2. Visualization Analysis

Through t-SNE (t-Distributed Stochastic Neighbor Embedding) visualization, the research team demonstrated the distribution of the model’s input features and output embeddings. The results show that the audio-visual embeddings learned by the LSC-AVZSL model have clearer inter-class boundaries and more compact intra-class structures, proving the model’s effectiveness in capturing semantic consistency and hierarchical structures.

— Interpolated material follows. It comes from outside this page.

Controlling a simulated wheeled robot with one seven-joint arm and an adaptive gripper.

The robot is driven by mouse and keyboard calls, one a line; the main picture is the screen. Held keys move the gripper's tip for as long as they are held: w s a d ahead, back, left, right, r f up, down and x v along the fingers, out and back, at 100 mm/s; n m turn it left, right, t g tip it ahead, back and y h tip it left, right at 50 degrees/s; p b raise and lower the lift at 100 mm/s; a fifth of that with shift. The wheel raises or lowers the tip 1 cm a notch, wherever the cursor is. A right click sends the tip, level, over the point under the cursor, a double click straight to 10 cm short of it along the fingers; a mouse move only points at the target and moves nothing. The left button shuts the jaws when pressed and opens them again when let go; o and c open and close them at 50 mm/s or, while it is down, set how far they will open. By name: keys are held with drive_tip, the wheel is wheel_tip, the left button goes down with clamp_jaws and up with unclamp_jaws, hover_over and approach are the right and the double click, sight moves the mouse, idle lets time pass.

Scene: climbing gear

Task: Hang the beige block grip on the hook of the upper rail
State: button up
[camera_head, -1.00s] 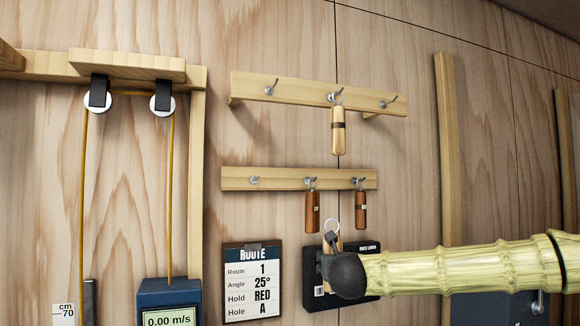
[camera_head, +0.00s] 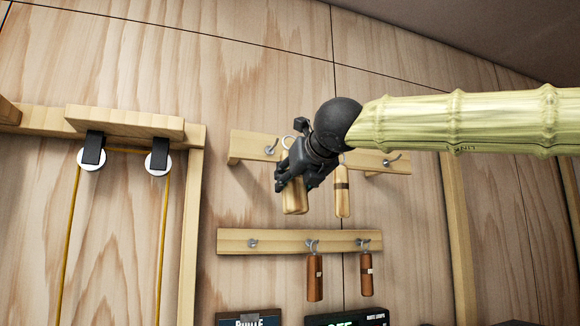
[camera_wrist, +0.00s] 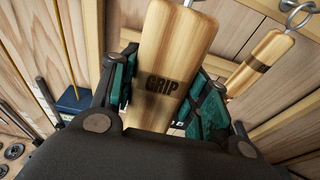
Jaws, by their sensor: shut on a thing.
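The beige block grip (camera_head: 295,197) is held in my gripper (camera_head: 292,180), in front of the upper rail (camera_head: 255,147). Its ring shows just above the gripper, close to the left hook (camera_head: 271,149). I cannot tell whether ring and hook touch. The right hook (camera_head: 392,161) is empty.
The lower rail (camera_head: 285,242) has an empty left hook (camera_head: 252,243) and two brown grips (camera_head: 315,276) (camera_head: 366,273) on its other hooks. A wooden frame with pulleys (camera_head: 158,162) and cord stands at left. Dark-framed signs (camera_head: 347,318) show at the bottom edge.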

Conclusion and Significance

The LSC-AVZSL framework effectively addresses the issues of semantic inconsistency and insufficient hierarchical structure modeling in audio-visual zero-shot learning by introducing an attention mechanism and hyperbolic space. The framework not only achieved state-of-the-art performance on multiple benchmark datasets but also provided new insights for future multimodal fusion methods. The research team stated that they will continue to explore more efficient multimodal fusion methods and apply them to complex scenarios such as autonomous driving and intelligent surveillance.

Research Highlights

1. Attention Mechanism: Enhanced information interaction between audio and visual modalities through a multi-head attention mechanism, improving semantic consistency.
2. Hyperbolic Space: Leveraged hyperbolic space to capture the hierarchical structure of audio-visual data, enhancing the model’s representational capabilities.
3. Combinatorial Contrastive Loss: Proposed a novel loss function that effectively reduces the distance between features of different modalities.
4. Experimental Performance: Achieved state-of-the-art performance on multiple benchmark datasets, particularly excelling on the UCF-GZSLCls dataset.

Other Valuable Information

The research team has also made the code and data publicly available for further research and validation by other researchers. The code and data can be accessed via the following link: GitHub.

Through this research, the LSC-AVZSL framework provides a new solution for the field of audio-visual zero-shot learning and lays a solid foundation for future multimodal fusion research.